Mother who drowned children 'weighed alternatives' - witness
Andrea Yates, the mother who drowned her five children while her husband was at work, considered stabbing them but decided it was too bloody.
A psychiatrist told jurors at the Texas murder trial that Yates also ruled out using drugs to kill her children. Dr Melissa Ferguson said she interviewed the Houston mother in jail the day after her children were drowned.
Ferguson said Yates told her she thought about killing her children for at least three months and thought about it the night before the children were drowned.
Yates’ lawyers are arguing the former nurse is innocent by reason of insanity. Ferguson said Yates told her killing her children was the right thing to do.
‘‘She was convinced that the children were going to be tormented for the rest of their lives and that they were going to perish in the fires of hell,’’ the psychiatrist said.
Dr George Ringholz, a neuropsychologist, also testified that Yates told him she felt Satan’s presence shortly after the birth of her eldest son, Noah.
‘‘She heard Satan’s voice tell her to pick up the knife and stab the child,’’ Ringholz testified, adding Yates’ comments were typical of schizophrenia.
Ringholz said Yates had suffered from schizophrenia since childhood and that her condition was aggravated by the birth of Noah, and again by the birth of another son in 1999.

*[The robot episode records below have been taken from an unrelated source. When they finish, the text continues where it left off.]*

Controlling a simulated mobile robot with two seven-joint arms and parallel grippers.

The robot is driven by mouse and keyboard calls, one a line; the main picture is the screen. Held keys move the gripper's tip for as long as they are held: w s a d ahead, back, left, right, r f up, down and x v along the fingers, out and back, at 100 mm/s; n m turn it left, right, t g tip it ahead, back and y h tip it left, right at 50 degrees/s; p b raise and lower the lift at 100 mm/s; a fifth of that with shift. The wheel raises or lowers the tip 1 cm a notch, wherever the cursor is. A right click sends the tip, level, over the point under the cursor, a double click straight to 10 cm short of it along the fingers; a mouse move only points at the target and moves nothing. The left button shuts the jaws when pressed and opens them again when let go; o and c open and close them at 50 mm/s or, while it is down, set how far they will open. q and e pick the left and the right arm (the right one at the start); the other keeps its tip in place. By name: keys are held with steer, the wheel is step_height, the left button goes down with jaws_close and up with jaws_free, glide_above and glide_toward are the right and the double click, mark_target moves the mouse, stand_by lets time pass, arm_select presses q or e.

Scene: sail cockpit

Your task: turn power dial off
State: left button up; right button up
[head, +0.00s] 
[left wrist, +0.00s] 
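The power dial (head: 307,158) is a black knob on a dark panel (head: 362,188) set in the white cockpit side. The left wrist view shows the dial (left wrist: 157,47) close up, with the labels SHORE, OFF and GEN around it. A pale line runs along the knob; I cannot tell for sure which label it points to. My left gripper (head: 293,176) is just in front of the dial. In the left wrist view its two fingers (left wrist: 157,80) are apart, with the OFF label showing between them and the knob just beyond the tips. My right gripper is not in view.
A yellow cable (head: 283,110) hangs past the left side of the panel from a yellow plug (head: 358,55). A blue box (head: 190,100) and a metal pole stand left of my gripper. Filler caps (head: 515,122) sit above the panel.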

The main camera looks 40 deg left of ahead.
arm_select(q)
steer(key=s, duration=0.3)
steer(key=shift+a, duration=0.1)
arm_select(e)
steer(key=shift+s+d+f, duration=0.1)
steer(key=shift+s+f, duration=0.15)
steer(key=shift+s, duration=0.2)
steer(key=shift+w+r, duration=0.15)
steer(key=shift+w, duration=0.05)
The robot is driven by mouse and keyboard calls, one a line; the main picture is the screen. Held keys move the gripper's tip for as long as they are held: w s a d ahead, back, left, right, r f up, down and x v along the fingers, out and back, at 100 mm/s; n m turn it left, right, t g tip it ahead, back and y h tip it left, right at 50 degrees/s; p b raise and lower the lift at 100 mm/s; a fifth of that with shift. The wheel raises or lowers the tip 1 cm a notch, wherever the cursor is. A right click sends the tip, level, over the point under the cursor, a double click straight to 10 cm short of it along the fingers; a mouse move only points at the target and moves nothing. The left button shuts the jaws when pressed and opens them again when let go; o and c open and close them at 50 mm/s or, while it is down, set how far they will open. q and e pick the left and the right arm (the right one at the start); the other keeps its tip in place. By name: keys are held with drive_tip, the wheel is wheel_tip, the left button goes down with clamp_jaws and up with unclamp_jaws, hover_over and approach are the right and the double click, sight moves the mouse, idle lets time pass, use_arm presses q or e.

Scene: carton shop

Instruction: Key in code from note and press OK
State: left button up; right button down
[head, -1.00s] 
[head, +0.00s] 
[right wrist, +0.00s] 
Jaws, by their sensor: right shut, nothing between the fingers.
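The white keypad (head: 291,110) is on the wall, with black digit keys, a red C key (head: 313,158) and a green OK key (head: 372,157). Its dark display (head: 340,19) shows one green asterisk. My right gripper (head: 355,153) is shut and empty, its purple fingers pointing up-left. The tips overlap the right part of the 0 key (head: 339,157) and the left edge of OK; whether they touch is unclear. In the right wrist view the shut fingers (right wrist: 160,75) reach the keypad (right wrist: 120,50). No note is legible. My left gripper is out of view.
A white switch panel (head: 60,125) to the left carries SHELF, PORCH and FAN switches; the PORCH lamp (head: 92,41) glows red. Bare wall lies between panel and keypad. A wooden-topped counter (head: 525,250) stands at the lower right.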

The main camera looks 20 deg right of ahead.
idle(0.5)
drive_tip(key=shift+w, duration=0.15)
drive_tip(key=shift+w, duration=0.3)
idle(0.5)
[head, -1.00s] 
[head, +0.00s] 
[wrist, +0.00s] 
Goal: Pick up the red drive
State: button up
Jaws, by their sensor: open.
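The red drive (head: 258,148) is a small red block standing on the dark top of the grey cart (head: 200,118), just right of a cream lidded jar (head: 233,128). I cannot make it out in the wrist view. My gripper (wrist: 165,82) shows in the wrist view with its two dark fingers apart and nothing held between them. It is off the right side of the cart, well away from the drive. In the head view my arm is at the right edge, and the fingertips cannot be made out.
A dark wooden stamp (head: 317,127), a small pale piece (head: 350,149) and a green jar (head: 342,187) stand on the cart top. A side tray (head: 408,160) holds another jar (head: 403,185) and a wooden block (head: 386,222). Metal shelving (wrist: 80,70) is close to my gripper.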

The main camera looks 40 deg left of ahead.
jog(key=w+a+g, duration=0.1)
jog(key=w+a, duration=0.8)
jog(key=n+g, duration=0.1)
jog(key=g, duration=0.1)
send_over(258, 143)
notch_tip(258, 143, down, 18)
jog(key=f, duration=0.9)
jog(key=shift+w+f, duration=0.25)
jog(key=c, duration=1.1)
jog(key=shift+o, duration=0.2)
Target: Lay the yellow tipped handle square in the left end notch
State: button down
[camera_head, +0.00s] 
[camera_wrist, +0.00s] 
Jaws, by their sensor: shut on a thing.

He said he was prepared to testify Yates was insane when she drowned her children.
John Bayliss, a jail nurse, said Yates thought she may have been hearing voices in the weeks after she was jailed: ‘‘She was a person who wasn’t connected with reality at all.’’
Other testimony this week is expected to include doctors who treated Yates before the killings. In Texas, a person is presumed sane, and it is up to the defence to prove a defendant is insane.
Prosecutors are seeking the death penalty in the deaths of seven-year-old Noah, five-year-old John and six-month-old Mary. Charges could eventually be filed in the deaths of Paul, three, and Luke, two.